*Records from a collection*
↓

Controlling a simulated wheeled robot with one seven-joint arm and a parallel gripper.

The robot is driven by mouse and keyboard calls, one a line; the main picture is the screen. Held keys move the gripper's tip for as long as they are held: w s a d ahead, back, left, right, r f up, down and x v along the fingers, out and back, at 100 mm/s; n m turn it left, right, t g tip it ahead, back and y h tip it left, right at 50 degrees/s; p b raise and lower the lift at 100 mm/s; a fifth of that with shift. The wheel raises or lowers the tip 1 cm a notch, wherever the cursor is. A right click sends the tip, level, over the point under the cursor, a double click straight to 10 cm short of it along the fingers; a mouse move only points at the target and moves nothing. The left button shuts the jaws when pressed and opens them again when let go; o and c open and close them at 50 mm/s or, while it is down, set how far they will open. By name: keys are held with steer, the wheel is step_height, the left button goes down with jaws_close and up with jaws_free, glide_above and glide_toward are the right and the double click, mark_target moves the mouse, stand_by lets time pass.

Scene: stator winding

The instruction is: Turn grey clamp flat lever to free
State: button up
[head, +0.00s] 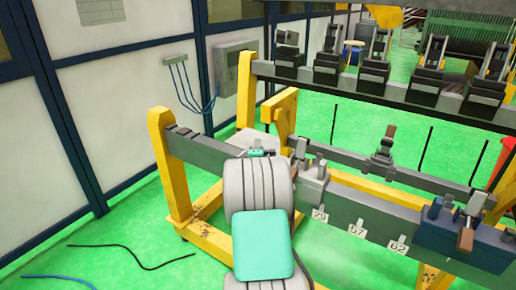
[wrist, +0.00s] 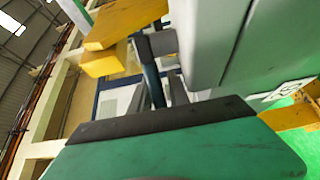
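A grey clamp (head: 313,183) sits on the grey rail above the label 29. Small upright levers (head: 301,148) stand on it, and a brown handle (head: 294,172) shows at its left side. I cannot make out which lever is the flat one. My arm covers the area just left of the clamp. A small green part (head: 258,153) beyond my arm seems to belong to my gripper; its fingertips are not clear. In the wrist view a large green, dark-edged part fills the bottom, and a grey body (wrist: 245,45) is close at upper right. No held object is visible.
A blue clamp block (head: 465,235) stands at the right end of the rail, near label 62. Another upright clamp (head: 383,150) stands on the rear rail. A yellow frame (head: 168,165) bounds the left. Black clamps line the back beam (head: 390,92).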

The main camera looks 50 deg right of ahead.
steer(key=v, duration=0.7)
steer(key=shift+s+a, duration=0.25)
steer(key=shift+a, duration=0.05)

↑
↓

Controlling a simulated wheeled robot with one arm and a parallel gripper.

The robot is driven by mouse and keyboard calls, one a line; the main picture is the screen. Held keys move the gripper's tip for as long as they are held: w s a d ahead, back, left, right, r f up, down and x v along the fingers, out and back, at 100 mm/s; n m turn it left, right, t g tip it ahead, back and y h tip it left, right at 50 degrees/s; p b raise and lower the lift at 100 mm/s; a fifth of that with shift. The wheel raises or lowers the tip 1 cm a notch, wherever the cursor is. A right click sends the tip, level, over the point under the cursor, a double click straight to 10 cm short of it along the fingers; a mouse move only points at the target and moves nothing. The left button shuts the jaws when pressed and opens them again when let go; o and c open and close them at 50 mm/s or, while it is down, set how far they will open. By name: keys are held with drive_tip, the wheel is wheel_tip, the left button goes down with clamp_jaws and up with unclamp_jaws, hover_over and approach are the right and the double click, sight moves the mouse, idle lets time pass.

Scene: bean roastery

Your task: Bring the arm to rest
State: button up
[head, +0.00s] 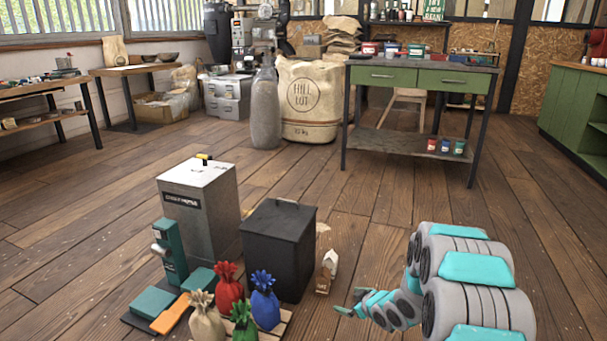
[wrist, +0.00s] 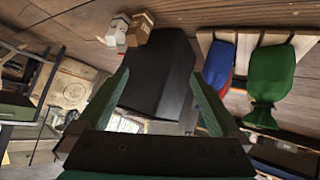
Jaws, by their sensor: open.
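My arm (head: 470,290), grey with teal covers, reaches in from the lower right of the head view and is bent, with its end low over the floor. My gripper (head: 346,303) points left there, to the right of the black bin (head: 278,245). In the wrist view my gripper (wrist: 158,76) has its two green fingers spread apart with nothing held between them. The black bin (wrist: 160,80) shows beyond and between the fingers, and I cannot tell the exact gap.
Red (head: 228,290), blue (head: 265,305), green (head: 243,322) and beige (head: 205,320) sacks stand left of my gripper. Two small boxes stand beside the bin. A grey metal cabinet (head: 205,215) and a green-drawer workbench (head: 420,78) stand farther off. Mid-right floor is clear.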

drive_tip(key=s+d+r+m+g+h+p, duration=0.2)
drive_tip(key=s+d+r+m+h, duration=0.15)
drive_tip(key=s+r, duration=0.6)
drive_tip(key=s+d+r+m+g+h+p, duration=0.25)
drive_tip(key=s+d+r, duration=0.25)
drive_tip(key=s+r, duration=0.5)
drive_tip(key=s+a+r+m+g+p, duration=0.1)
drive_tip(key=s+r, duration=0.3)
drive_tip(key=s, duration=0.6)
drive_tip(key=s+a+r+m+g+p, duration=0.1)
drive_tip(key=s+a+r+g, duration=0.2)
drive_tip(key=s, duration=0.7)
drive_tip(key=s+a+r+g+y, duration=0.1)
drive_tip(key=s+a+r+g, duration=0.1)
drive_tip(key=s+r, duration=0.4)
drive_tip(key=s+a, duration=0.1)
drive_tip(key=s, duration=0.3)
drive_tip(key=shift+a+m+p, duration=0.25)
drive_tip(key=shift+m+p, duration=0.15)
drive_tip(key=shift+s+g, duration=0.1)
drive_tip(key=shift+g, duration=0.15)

↑
↓

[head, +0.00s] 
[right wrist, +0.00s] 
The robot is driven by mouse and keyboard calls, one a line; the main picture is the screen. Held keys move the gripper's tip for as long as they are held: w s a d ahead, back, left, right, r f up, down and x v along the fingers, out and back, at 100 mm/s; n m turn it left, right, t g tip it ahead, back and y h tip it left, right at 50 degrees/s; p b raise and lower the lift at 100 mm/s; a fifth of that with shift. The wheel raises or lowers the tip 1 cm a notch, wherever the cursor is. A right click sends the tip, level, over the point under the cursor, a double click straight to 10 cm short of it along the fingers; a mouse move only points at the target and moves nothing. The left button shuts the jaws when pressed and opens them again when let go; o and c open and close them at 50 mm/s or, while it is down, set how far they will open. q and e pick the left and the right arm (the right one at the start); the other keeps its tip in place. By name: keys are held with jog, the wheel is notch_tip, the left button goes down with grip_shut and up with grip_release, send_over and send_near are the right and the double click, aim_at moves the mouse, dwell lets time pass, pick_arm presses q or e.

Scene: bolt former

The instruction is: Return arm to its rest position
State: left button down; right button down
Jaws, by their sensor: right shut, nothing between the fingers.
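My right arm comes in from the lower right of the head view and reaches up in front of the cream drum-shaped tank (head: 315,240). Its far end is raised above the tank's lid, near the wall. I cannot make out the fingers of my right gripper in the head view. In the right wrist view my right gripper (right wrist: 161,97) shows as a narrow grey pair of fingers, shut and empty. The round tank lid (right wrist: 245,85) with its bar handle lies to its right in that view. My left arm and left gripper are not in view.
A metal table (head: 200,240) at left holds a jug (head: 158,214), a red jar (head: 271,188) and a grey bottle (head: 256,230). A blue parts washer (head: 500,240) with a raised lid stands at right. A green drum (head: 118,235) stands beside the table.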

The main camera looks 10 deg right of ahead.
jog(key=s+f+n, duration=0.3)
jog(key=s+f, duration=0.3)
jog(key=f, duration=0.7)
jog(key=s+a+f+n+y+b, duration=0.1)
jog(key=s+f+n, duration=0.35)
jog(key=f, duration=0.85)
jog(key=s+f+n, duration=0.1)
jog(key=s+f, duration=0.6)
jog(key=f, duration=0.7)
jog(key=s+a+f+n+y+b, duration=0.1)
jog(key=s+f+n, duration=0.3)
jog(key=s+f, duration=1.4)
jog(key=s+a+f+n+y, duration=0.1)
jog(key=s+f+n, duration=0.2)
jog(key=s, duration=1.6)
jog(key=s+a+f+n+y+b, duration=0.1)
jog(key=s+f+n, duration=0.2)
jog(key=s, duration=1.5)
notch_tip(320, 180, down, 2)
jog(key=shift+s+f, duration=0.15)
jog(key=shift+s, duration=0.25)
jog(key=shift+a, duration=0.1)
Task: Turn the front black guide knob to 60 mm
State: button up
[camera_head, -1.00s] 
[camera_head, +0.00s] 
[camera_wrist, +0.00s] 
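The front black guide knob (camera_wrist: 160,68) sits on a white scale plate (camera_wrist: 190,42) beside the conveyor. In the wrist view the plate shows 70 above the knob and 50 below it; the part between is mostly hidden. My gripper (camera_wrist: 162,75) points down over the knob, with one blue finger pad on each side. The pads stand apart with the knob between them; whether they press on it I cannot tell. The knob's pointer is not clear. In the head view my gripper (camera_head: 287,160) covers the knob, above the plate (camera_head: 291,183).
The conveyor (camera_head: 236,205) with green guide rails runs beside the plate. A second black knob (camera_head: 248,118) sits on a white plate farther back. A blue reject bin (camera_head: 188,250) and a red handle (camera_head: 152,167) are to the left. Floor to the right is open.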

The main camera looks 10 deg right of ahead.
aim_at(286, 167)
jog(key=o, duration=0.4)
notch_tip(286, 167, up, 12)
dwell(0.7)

↑

*WHAT IS REQUIRED*
From the records above, copy out the line with "[right wrist, +0.00s]", the line with "State: left button down; right button down", and every line between them, word for word.

*CORRECT RESPONSE*
[right wrist, +0.00s] 
The robot is driven by mouse and keyboard calls, one a line; the main picture is the screen. Held keys move the gripper's tip for as long as they are held: w s a d ahead, back, left, right, r f up, down and x v along the fingers, out and back, at 100 mm/s; n m turn it left, right, t g tip it ahead, back and y h tip it left, right at 50 degrees/s; p b raise and lower the lift at 100 mm/s; a fifth of that with shift. The wheel raises or lowers the tip 1 cm a notch, wherever the cursor is. A right click sends the tip, level, over the point under the cursor, a double click straight to 10 cm short of it along the fingers; a mouse move only points at the target and moves nothing. The left button shuts the jaws when pressed and opens them again when let go; o and c open and close them at 50 mm/s or, while it is down, set how far they will open. q and e pick the left and the right arm (the right one at the start); the other keeps its tip in place. By name: keys are held with jog, the wheel is notch_tip, the left button goes down with grip_shut and up with grip_release, send_over and send_near are the right and the double click, aim_at moves the mouse, dwell lets time pass, pick_arm presses q or e.

Scene: bolt former

The instruction is: Return arm to its rest position
State: left button down; right button down

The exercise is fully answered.